What you need to do -
Search the material below for the word "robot" and copy every line in which it occurs.
====== Supplied information ======
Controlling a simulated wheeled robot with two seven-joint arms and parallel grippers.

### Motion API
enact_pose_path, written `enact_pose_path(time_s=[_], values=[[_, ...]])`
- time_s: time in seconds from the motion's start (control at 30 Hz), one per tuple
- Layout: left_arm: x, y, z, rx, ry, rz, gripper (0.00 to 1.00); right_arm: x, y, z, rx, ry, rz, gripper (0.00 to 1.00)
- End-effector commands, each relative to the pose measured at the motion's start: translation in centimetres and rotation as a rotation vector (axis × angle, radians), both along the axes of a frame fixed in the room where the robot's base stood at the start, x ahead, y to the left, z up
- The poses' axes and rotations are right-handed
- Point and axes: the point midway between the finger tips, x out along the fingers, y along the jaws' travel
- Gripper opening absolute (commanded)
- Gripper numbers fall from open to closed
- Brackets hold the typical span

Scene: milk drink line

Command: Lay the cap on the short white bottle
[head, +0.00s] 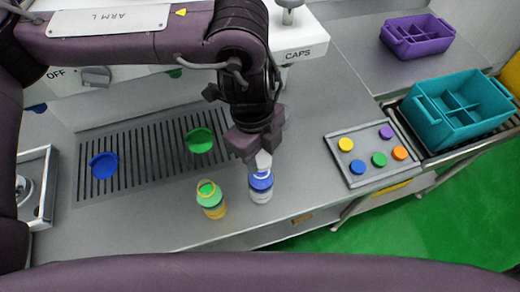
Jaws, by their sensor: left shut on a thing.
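The short white bottle (261,196) stands upright on the grey counter near its front edge, with a blue band on its body. A blue cap (261,183) with a pale ring shows at its top. My left gripper (263,163) points down right above the bottle, shut on the cap. The fingertips hide part of the cap, and I cannot tell whether it touches the bottle's neck. My right gripper is not in view.
A yellow bottle with a green top (210,199) stands close on the left. Green (199,140) and blue (103,165) cups are on the drain grate (150,155). A tray (361,180) of coloured discs and a teal crate (440,130) are on the right.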

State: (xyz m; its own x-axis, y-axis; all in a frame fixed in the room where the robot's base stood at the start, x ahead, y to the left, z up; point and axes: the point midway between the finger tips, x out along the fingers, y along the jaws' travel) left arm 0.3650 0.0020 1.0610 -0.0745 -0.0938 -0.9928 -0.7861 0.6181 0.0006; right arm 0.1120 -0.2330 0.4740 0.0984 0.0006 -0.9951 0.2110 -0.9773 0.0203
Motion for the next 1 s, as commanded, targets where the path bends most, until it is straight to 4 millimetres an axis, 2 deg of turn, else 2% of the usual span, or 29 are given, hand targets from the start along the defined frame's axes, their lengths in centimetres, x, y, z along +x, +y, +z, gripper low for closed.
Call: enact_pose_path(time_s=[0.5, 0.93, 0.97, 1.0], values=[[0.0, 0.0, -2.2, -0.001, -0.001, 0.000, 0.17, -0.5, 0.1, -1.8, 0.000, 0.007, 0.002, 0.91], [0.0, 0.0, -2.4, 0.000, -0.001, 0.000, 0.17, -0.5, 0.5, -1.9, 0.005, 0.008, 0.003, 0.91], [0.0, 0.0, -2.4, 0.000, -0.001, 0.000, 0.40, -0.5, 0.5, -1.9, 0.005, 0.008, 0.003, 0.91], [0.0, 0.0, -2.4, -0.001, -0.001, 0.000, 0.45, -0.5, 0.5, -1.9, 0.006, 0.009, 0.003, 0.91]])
======
Written response -
Controlling a simulated wheeled robot with two seven-joint arms and parallel grippers.
- End-effector commands, each relative to the pose measured at the motion's start: translation in centimetres and rotation as a rotation vector (axis × angle, radians), both along the axes of a frame fixed in the room where the robot's base stood at the start, x ahead, y to the left, z up
State: (xyz m; its own x-axis, y-axis; all in a frame fixed in the room where the robot's base stood at the start, x ahead, y to the left, z up; point and axes: the point midway between the finger tips, x out along the fingers, y along the jaws' travel) left arm 0.3650 0.0020 1.0610 -0.0745 -0.0938 -0.9928 -0.7861 0.6181 0.0006; right arm 0.1120 -0.2330 0.4740 0.0984 0.0006 -0.9951 0.2110 -0.9773 0.0203

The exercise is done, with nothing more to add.